Zunächst ist die Realität des Lebens in einem fremden Land neu. Der Mensch verlässt sein Zuhause, nimmt sein Leben in seine Hände und steht den Herausforderungen gegenüber. Das weist ihn oft auf die Realität des Lebens hin, weil man in der Diaspora nicht mehr die Unterstützung der Familie, des sozialen Umfelds oder anderer vertrauter Strukturen hat. Man lernt unvermittelt die Wirklichkeit des Landes, in das man emigriert ist, kennen. Die Illusionen verlieren sich, und dann stellt sich der Mensch intensiver die Frage seiner Identität, seines Sinns und seiner Aufgaben in dieser Welt. Auf diese Weise fangen viele Menschen an, die in Rumänien nicht gläubig und keine Kirchengänger waren, genau das zu tun. Wenn sie eine passende Antwort finden, entwickeln sie eine tiefe Beziehung zu Gott und werden ernsthafte Mitglieder der Kirchengemeinden. Ein anderes, neues Element hier ist die Sehnsucht nach der Heimat und der Familie. Viele Menschen werden Kirchengänger, weil sie wissen, dass sie hier Rumänen finden und dadurch diese Sehnsucht stillen können. Durch die Nähe mit schönen, gläubigen Menschen verstehen auch sie die Vorteile des Glaubens und stellen sich die Frage ihrer Beziehung zu Gott, um sich selbst zu finden. Diese Situationen veranlassen uns Klerikern, anders zu sein, sie formen uns in irgend einer Weise. Sie bewegen uns, warmherziger zu werden und holen uns aus unserer Komfortzone raus, aus einer institutionellen Starre. Sie bringen uns näher an die Menschen. Wir verstehen, dass die Rettung ein Werk der Liebe ist, das mit Liebe verwirklicht wird. Ich möchte noch die Beharrlichkeit SE Metropolit Serafim und auch meine eigene erwähnen, in unserem Wunsch, die Göttliche Liturgie mit der größtmöglichen Beteiligung der Teilnehmer zu feiern, mit dem möglichst häufigen Empfang der Heiligen Geheimnisse durch die Gläubigen, dann vermittelt sich, wenn auch die Gebete laut laut und mit schöner Intonation gelesen werden, der tiefe und heilsame Inhalt der Göttlichen Liturgie. Wenn wir all diese Aspekte berücksichtigen, können wir verstehen, warum es mehr Teilnahme, Leben und Freude in den Kirchengemeinden von hier gibt.

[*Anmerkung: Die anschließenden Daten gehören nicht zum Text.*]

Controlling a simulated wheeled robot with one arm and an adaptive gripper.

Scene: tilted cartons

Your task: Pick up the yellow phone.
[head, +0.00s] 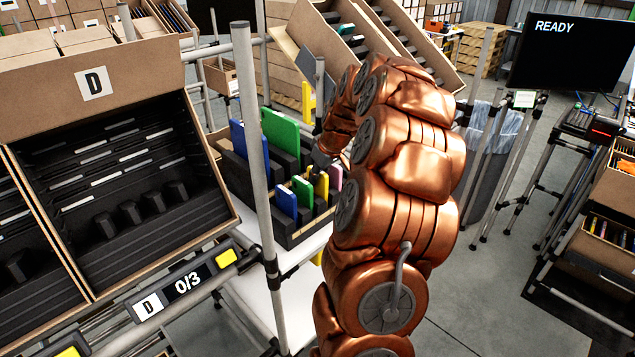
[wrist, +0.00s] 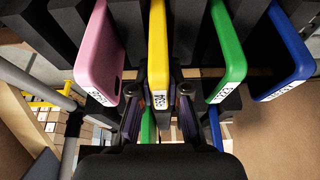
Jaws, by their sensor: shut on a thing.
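The yellow phone (head: 321,188) stands upright in a slotted black rack (head: 288,230), in the front row between a green and a pink phone. In the wrist view the yellow phone (wrist: 158,50) is upright between black dividers, with a white label on its end. My gripper (wrist: 158,108) has one finger on each side of it and is shut on its end. In the head view my gripper (head: 322,158) is just above the phone, mostly hidden by my copper-coloured arm.
A pink phone (wrist: 100,50), a green phone (wrist: 228,50) and a blue phone (wrist: 283,50) stand close by. Larger blue (head: 238,137) and green (head: 281,131) items stand in the back row. A grey post (head: 252,130) and a tilted carton marked D (head: 95,82) are at left.

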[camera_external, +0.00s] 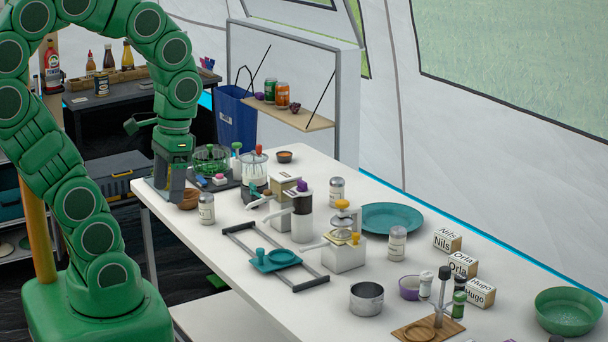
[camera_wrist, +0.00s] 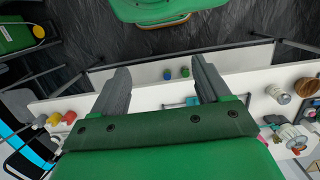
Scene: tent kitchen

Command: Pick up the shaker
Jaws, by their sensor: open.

Mit anderen Worten übergießt Gott seine rettende Gnade überall. Und sogar dort, wo es keine Kirche aus Mauern gibt, baut Er durch seine Gnade eine Kirche seiner Liebe und der Nächstenliebe. Er lehrt uns, dass die oberste Priorität das Lernen der Liebe und der inneren Selbstwerdung ist.
Ja, so ist es. Wie jemand sagte, ausgehend vom Hl. Apostel Paulus: Wenn es keine Liebe gibt, dann gibt es nichts, und wenn etwas ohne Liebe gäbe, was für ein Sinn hätte es…. Das liebende Werk Gottes kann vom Menschen nur durch Liebe und mit Liebe vermittelt werden. Andernfalls ist es eine Karikatur. Möge Gott uns helfen, in allem, was wir tun, und unabhängig von den äußeren Bedingungen, wirklich zu lieben und entsprechend zu leben!